About William J. Seymour
William Seymour died of a heart attack on September 28, 1922. He was widely considered the Father of Pentecostalism. He followed the Holy Spirit and developed a belief in the charismatic gifts (entire sanctification that manifests in prophesy, speaking in tongues, and other expressions), even before he was gifted. He needed to preach what he learned.
He was first locked out of the building to which he was called to California to speak. He eventually found a following that outgrew its building after a remarkable evening of God’s presence. He proceeded to find a place to preach and worship in L.A. It was the dirt floor in what became the famous building on Azusa St. that became the center of the Pentecostal revival.

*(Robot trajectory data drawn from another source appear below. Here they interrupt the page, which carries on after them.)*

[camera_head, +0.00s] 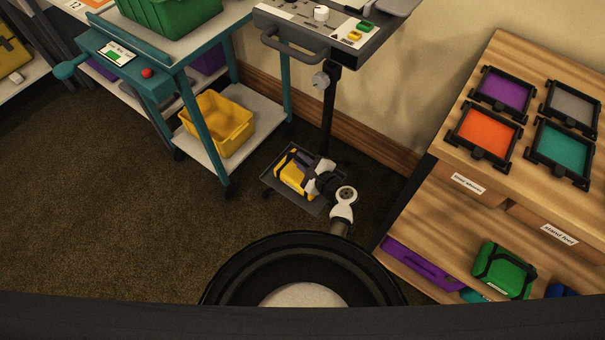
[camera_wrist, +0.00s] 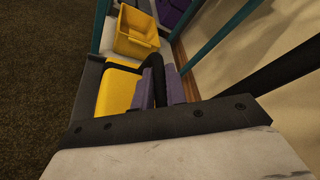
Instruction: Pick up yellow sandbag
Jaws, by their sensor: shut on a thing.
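The yellow sandbag (camera_head: 290,177) with black straps is on the low dark shelf of the grey stand in the head view. It fills the left middle of the wrist view (camera_wrist: 117,92). My gripper (camera_head: 308,163) reaches over its right side. In the wrist view, its two purple-grey fingers (camera_wrist: 161,88) are shut on the sandbag's black strap, which passes between them. The bag's far side and its underside are hidden. I cannot tell whether it is clear of the shelf.
The dark shelf (camera_head: 312,207) sits beside the stand's post (camera_head: 328,115). A teal cart with a yellow bin (camera_head: 218,125) is to the left. A wooden shelf unit (camera_head: 455,150) with coloured trays and a green bag (camera_head: 505,270) is to the right. Carpet at left is clear.

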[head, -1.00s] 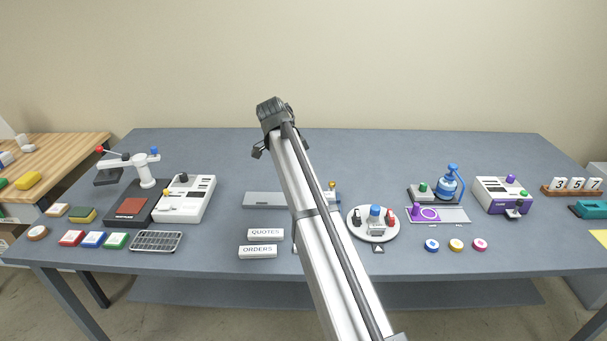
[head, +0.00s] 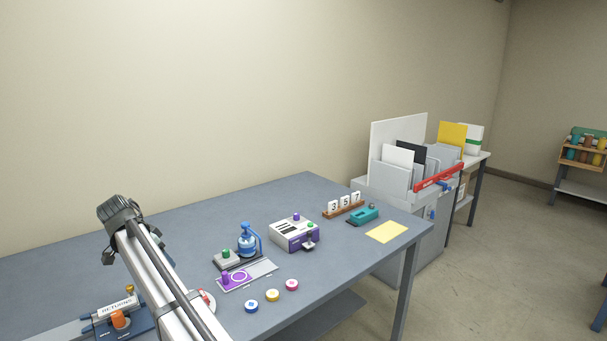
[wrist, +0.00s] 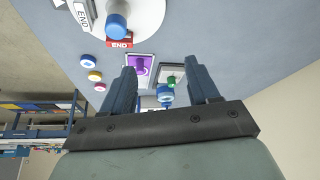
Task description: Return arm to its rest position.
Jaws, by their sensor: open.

To Seymour, tongues was not the only message of Azusa Street: “Don’t go out of here talking about tongues: talk about Jesus,” he admonished. What’s more, he rejected racial barriers that plagued the Church at that time. Blacks and whites worked together in apparent harmony under the direction of a black pastor, a marvel in the days of Jim Crow segregation. One commentator said: “At Azusa Street, the color line was washed away in the Blood.” Plus, he installed women as leaders, which was almost universally opposed at the time. Seymour dreamed that Azusa Street was creating a new kind of church, one where a common experience in the Holy Spirit tore down old walls of racial, ethnic, and denominational differences.
Much more [here].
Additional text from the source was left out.